Fiona Fernandez: Stone-faced in the city

Feb 29, 2016, 07:53 IST | Fiona Fernandez

Mumbai’s prominent statues and landmarks must be given their place of honour

A new occupant caught the eye in the centre of the bustling junction where CST and BMC reign supreme. All shiny and well-oiled, the symbol was the poster boy of Mumbai recently. One of them, (in case you haven’t guessed — the Make in India lions) moved into his vantage SoBo residence.

He’s got company. Of a different vintage though. Across the road, to the left of the machine-made version sits the ‘Lion of Britain’. A part of FW Stevens’ grand railway terminus, the lion has the ‘Tiger of India’ for company, to his left. The lion was installed to represent British interests in India, while the tiger was designed to represent the national symbol of India. Both felines watch over as guardians to the office block of the Chhatrapati Shivaji (formerly Victoria) Terminus.

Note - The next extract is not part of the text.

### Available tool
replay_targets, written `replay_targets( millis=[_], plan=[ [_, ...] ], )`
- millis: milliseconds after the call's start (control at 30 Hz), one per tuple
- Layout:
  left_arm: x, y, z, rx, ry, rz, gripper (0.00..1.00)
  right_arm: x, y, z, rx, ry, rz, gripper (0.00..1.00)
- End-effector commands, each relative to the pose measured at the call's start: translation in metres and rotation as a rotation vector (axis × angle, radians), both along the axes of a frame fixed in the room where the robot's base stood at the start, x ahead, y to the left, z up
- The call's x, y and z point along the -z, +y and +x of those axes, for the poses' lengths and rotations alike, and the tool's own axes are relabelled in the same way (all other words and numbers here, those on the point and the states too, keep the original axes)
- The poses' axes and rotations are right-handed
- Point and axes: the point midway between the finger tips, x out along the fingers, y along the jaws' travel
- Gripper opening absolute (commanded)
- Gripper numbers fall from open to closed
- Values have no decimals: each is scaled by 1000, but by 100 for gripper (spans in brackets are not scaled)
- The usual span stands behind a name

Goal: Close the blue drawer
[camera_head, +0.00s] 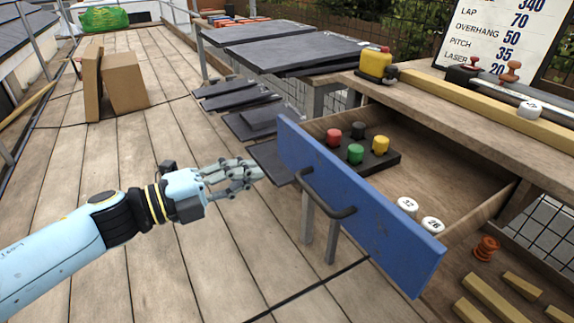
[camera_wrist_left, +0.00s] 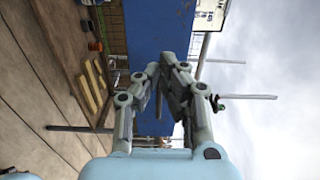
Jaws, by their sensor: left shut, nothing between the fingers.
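The blue drawer (camera_head: 350,200) is pulled out from the wooden bench, its blue front facing lower left with a dark bar handle (camera_head: 327,195). Inside are a dark tray with red, green, yellow and black knobs and two white numbered discs. My left gripper (camera_head: 258,170) is shut and empty, just left of the drawer front near its far end, apart from the handle. In the left wrist view the blue front (camera_wrist_left: 158,35) lies beyond the shut fingers (camera_wrist_left: 163,68). My right gripper is in neither view.
The wooden bench (camera_head: 480,105) holds a yellow-and-red container (camera_head: 376,64) and a long yellow bar. Dark slates (camera_head: 290,50) lie stacked behind the drawer. Cardboard boxes (camera_head: 125,80) stand at the far left. The plank floor (camera_head: 190,270) before the drawer is clear.

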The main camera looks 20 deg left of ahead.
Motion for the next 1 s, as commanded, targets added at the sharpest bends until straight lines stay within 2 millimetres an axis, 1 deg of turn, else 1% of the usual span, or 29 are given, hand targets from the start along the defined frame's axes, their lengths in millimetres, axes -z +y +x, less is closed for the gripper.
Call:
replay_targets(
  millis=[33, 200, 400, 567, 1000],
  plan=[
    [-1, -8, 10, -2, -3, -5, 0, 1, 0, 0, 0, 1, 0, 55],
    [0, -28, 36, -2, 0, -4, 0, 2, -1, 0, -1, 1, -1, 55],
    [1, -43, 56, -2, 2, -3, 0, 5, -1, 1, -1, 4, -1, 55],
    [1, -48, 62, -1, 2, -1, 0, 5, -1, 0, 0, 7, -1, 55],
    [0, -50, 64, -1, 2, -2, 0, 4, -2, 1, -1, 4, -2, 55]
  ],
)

If statues could speak, and in the delightful assumption that we could pick up their chatter, Senior Lion will welcome the newbie, “Get used to this jungle. We’ve presided here for over a century and a half; have watched kings and generals, lay men and political leaders walk past this teeming thoroughfare. Sans the pollution, these are the best seats.” By now, the statue of Sir Pherozeshah Mehta joins in. “Wise felines of CST, I beg to differ. From where I stand, it’s stunning. Come sundown, the muted lighting at BMC building spells class. I cannot say the same about the pink-and-what-have-you light circus on your side of the road.”

“Let’s give Junior the tour,” Indian Tiger chips in, changing the subject. Junior is taken aback by the Gothic sprawl of the facades at CST and BMC. Sir Mehta reassures him, “Don’t be afraid of Gargoyle & co, especially at night. They just look scary. The bas-relief portrait roundels — they represent visionary gentlemen who built the railways. Ah! And the detailing of sculptures and Indian animals, also statues of Progress, Engineering and Commerce; take time off to marvel at it, son.”

Soon, the quartet hit Sir DN Road. It was a mix of awe and disappointment. “Why are most of the buildings and structures in neglect?” Junior asked. “Our glory days are over. We are second-class citizens. These guys have it worse. At least, we get the odd facelift. Poor lady Flora is a mess.” rued Sir Mehta, wiping a tear off his stony face. “Old mate Kala Ghoda left us in the 1960s, to reside at Rani Baug. Let’s check on him next week,” reminded Indian Tiger.

Done and dusted after their trail, the quartet return to their respective platforms. Junior had a query — “I’m told that the terminus was named after a British queen, Victoria. Where is she?” Gulp. Sir Mehta stuttered, “One night, she was kidnapped and never seen again.” If royalty meets with such fate, do I stand a chance, Junior wondered, as he stood under the February night sky.